Data excerpts:
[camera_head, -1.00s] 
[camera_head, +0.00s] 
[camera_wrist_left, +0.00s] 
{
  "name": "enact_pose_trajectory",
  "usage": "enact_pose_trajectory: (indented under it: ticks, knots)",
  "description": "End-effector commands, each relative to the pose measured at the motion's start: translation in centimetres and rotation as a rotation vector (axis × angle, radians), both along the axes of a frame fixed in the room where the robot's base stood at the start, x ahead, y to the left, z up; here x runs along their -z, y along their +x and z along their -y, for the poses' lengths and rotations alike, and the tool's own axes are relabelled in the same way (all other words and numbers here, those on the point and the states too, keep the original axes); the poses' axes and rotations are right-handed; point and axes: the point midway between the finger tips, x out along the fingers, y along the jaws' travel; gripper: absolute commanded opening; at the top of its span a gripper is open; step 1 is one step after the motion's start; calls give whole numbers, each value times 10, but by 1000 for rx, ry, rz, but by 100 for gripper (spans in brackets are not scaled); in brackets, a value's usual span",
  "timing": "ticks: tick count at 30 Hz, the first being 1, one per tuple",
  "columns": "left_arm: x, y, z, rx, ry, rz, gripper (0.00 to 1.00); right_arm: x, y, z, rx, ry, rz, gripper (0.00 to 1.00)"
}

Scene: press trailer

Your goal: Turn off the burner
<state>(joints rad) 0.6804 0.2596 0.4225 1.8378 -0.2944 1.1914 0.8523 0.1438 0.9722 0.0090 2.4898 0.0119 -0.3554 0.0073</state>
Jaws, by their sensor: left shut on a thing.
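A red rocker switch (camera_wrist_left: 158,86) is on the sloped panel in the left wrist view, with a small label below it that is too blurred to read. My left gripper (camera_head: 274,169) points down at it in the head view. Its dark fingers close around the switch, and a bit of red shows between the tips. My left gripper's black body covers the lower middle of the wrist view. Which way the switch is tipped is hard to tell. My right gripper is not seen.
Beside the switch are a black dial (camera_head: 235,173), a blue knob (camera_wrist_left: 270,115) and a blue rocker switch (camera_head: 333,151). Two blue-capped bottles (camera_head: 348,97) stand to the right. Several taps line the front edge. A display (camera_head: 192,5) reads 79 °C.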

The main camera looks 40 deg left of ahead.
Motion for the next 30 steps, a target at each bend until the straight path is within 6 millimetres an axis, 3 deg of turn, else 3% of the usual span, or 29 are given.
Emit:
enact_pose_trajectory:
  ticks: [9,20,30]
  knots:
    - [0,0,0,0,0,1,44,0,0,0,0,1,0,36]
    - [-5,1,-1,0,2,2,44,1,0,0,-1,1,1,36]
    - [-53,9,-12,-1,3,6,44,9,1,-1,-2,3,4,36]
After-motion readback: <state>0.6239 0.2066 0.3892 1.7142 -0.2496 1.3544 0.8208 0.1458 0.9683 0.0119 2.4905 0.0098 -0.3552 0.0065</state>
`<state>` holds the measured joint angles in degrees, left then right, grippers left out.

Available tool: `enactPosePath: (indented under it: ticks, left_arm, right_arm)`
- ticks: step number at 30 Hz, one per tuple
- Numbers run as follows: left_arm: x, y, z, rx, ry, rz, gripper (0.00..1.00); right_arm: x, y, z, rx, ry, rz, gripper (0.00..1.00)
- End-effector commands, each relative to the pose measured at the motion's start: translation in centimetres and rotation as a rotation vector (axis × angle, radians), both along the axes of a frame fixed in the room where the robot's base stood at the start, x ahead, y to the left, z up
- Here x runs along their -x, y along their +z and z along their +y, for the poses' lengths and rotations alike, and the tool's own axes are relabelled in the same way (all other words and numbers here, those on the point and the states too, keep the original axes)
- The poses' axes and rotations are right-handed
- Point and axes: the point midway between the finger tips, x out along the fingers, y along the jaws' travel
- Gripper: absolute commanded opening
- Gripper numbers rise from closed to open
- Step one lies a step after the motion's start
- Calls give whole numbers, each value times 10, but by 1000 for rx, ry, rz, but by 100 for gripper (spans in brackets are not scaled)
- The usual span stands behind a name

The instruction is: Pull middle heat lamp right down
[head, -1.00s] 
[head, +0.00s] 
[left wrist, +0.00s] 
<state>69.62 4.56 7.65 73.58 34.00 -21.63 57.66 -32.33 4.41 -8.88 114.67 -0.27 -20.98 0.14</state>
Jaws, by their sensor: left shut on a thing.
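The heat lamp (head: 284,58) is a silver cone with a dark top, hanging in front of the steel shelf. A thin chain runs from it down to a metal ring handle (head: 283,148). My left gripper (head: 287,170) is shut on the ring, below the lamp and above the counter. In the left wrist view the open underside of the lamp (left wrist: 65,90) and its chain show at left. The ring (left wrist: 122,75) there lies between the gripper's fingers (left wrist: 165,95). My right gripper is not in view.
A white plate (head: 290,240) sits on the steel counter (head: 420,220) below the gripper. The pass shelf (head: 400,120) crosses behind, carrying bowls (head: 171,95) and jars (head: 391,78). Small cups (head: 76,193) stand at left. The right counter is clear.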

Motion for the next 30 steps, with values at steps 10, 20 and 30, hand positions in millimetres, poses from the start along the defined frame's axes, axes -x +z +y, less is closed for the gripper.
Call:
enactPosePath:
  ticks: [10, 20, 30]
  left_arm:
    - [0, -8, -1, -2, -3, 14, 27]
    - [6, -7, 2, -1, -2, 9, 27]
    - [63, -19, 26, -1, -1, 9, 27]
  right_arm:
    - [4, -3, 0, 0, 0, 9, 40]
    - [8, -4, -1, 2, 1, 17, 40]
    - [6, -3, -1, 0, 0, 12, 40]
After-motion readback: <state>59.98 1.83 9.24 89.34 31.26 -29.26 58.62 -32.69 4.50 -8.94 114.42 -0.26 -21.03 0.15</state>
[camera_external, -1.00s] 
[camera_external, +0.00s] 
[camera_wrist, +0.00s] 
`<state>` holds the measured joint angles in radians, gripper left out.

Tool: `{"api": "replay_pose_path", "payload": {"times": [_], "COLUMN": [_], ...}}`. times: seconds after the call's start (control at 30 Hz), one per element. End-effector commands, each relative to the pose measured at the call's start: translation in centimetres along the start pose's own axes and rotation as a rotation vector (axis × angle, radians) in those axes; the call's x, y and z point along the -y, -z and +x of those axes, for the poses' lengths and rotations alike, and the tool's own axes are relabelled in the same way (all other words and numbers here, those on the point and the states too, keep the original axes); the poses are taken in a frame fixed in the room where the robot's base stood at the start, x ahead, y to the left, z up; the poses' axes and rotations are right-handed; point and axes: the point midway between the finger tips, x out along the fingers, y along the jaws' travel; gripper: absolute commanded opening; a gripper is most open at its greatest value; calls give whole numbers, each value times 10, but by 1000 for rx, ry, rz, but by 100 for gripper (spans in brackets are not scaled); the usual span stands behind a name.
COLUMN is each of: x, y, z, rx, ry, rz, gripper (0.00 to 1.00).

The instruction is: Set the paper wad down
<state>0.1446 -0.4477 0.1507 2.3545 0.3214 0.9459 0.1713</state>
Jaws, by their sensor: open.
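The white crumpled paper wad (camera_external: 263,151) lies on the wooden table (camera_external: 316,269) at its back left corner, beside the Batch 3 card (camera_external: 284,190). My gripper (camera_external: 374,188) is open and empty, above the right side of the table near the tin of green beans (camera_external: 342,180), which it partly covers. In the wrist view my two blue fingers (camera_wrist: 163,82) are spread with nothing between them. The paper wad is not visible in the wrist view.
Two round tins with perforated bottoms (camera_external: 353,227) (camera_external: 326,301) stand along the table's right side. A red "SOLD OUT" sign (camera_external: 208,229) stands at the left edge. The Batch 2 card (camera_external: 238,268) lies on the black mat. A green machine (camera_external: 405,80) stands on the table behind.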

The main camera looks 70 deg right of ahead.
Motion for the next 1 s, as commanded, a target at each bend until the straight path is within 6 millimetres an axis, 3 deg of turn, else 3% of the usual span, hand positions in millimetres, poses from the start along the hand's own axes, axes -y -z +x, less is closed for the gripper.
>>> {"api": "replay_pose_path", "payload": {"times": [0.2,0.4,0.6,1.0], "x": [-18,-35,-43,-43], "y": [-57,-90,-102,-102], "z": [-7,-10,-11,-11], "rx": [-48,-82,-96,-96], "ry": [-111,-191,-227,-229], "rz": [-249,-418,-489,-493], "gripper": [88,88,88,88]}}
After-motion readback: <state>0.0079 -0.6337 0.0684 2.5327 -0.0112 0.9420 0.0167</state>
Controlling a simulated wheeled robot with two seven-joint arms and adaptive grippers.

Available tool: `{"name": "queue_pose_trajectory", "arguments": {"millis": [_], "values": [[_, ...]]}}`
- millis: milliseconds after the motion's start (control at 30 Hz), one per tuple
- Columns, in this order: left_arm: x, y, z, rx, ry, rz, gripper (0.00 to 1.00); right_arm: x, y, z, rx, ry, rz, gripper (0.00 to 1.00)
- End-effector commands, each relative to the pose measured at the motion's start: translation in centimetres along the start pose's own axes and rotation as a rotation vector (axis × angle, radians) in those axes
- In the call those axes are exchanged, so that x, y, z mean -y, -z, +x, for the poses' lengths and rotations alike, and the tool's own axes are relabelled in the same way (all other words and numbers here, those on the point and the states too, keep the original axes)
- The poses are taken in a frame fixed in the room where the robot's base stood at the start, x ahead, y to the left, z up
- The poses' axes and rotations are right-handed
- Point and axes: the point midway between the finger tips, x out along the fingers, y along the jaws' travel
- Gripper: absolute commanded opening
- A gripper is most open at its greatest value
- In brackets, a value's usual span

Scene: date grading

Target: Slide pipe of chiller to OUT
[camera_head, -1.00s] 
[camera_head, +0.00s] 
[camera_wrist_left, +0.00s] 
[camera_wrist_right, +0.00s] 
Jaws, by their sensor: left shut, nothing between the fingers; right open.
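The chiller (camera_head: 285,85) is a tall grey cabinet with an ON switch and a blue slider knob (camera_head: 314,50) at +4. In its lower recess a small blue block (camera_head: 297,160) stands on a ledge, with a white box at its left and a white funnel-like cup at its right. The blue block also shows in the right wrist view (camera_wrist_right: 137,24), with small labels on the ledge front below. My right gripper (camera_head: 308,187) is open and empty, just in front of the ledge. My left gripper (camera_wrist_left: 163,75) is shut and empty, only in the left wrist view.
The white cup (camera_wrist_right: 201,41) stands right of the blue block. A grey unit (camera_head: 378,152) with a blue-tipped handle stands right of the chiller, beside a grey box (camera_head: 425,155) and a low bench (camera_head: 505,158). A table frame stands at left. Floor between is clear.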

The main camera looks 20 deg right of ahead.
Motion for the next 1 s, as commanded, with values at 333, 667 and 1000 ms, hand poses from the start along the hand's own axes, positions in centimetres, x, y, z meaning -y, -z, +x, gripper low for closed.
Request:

Your instructions:
Select the lines in this material that hold the word "millis", leaving none out.

Response below:
Available tool: `{"name": "queue_pose_trajectory", "arguments": {"millis": [_], "values": [[_, ...]]}}`
- millis: milliseconds after the motion's start (control at 30 Hz), one per tuple

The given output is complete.